begin
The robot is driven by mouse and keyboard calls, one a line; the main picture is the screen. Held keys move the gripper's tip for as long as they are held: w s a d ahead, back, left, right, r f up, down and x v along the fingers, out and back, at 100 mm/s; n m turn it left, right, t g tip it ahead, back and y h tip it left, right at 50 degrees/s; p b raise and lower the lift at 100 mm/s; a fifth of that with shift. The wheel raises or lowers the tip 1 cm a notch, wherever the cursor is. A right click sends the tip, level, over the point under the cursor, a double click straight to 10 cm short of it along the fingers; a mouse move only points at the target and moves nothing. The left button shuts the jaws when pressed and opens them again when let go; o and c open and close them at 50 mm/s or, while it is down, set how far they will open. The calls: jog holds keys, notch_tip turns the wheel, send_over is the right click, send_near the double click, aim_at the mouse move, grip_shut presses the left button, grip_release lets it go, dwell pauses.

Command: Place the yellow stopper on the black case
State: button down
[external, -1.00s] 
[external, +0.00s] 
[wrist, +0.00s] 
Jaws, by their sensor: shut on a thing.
end
## What is asked:
Copy out each line exactly as written.

## Response:
The robot is driven by mouse and keyboard calls, one a line; the main picture is the screen. Held keys move the gripper's tip for as long as they are held: w s a d ahead, back, left, right, r f up, down and x v along the fingers, out and back, at 100 mm/s; n m turn it left, right, t g tip it ahead, back and y h tip it left, right at 50 degrees/s; p b raise and lower the lift at 100 mm/s; a fifth of that with shift. The wheel raises or lowers the tip 1 cm a notch, wherever the cursor is. A right click sends the tip, level, over the point under the cursor, a double click straight to 10 cm short of it along the fingers; a mouse move only points at the target and moves nothing. The left button shuts the jaws when pressed and opens them again when let go; o and c open and close them at 50 mm/s or, while it is down, set how far they will open. The calls: jog holds keys, notch_tip turns the wheel, send_over is the right click, send_near the double click, aim_at the mouse move, grip_shut presses the left button, grip_release lets it go, dwell pauses.

Command: Place the yellow stopper on the black case
State: button down
[external, -1.00s] 
[external, +0.00s] 
[wrist, +0.00s] 
Jaws, by their sensor: shut on a thing.

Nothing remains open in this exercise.